This sermon is based on the readings for Proper 10 Year C in the Revised Common Lectionary.
This sermon was preached at Saint Andrew’s Episcopal Church in Madison Wisconsin on July 14th, 2013, the morning after George Zimmerman was found “not guilty” in the death of Trayvon Martin.
The Good Samaritan. Those words just roll off our tongues. We say them so often, we hear them so often, that we probably don’t think very much about them when we hear them. We hear that phrase used on the news for the person who stops to give aid at a traffic accident, at a fire, for anyone who goes out of their way to help someone that they don’t know. There’s even, if you look it up on the Internet, a “Good Sams Club.” And so if you are someone who goes out of you way to help others you can sign up and be a member of the Good Sams Club.
But I think all of that repetition and easy usage has domesticated the story that we heard this morning so that when we think of the story of the good Samaritan we probably hear a version very similar to this “Beginners Bible,” this well thumbed volume that lives on the bookshelves in my son’s room. The version that is in this Bible goes like this:
A Good Neighbor
“I know that I should love God,”
a man once said to Jesus.
“I should love him with all my heart.
And I should love my neighbor too.
But who is my neighbor?”
Jesus told him a story.
There was a man walking along a road.
He was going on a trip.
Suddenly, robbers jumped out at him.
They hit him.
They took all the things that he had with him.
Andy they left him, hurt, lying by the road.
A short time later, step, step, step,
Someone came down the road.
It was a man who worked in God’s temple.
He could help the hurt man!
But, not, when he saw the hurt man,
He crossed the road.
He passed by on the other side!
Soon another man came.
But he passed by, too.
Then, clop, clop, clip, clop,
Along came a man with a Donkey.
This was a man from a different country.
When he saw the hurt man, he stopped.
He put bandages on his hurt places.
And he took the man to a house w
Where he could rest and get will.
Jesus finished his story.
He looked at the man.
“Who was the neighbor to the hurt man?”
“The one who helped him”, said the man.
“Then you can be a neighbor to anyone
Who needs your help,” said Jesus.
This is a very different version that the one that we heard from Luke’s Gospel this morning. There are lots of details that are omitted from this reading. I think that they are omitted because the original version, the one from Luke’s Gospel, is filled with tension, conflict, and, at its heart, an accusation.

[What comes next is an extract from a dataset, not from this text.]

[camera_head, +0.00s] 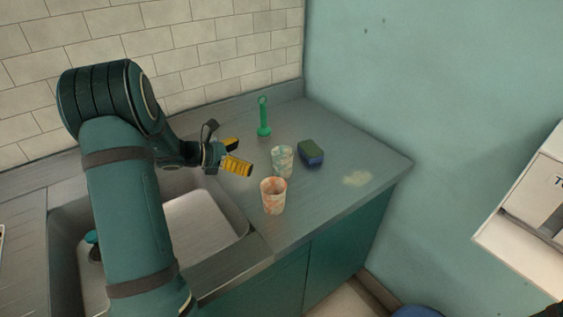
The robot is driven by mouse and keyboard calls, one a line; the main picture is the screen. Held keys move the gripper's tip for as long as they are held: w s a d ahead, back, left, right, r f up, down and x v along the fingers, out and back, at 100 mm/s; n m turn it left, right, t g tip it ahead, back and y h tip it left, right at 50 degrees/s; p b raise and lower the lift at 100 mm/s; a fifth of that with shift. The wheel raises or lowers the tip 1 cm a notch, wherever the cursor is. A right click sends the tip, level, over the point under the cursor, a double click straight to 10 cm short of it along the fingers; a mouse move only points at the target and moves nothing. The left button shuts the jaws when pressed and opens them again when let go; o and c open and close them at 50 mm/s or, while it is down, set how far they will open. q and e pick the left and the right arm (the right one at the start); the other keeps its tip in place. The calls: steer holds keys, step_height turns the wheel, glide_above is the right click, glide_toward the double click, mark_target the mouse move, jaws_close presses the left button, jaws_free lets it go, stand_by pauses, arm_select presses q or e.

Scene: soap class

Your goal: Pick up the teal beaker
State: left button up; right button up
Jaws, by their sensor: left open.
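A pale beaker with teal patches (282,161) stands upright on the grey counter (340,144). A similar beaker with orange patches (273,196) stands just in front of it, a little to the left. My left gripper (242,156), with yellow fingertips, is open and empty. It is to the left of the teal beaker, with a visible gap between them in the picture. Its height above the counter is hard to tell. My right gripper is not in view.
A green tube-like stand (264,118) is behind the teal beaker, and a blue and green sponge (311,152) lies to its right. A sink (203,222) opens below my left arm. The counter's right end is clear except for a pale stain (357,179).

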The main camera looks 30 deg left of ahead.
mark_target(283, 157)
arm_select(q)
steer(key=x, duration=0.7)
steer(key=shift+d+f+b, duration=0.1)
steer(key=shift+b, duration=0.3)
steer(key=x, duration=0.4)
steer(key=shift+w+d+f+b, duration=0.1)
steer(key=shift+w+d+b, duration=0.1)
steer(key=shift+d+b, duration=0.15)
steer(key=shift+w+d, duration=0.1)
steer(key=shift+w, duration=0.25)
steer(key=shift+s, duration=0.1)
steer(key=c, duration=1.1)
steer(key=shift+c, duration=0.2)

A man, a lawyer well versed in the Mosaic Law, a master of the traditions of his community, stands to trap Jesus and he asks him a question, “What must I do to inherit eternal life?” Now Jesus employs an age-old clerical trick, one that I am sure he learned in an Episcopal seminary, he answers the man’s question with a question of his own, “What is written in the law? What do you read there?” And this lawyer, true to form, rises to the top of the class. He gives the perfect answer, “You shall love the Lord your God with all your heart, and with all your soul, and with all your strength, and with all your mind; and your neighbor as yourself” (Luke 10:26). And Jesus says give the man a prize, top student of the day. But then the real tension begins.
“But wanting to justify himself, he asked Jesus, ‘And who is my neighbor” Luke 10:29)? Seeking to justify himself… we know that somewhere in the back of this person’s mind he knows. He knows that he is not living up to this commandment to love his neighbor as himself. He can probably review the tapes and he can see moments where he has failed to love the “other. So he asks Jesus to limit the scope of this commandment. “Surely you don’t mean them. Surely you don’t mean him. You can’t possible mean her. Love my neighbor as myself? You must mean these folks here with me, the people with whom I have surrounded myself, The people I have chosen as my neighbors.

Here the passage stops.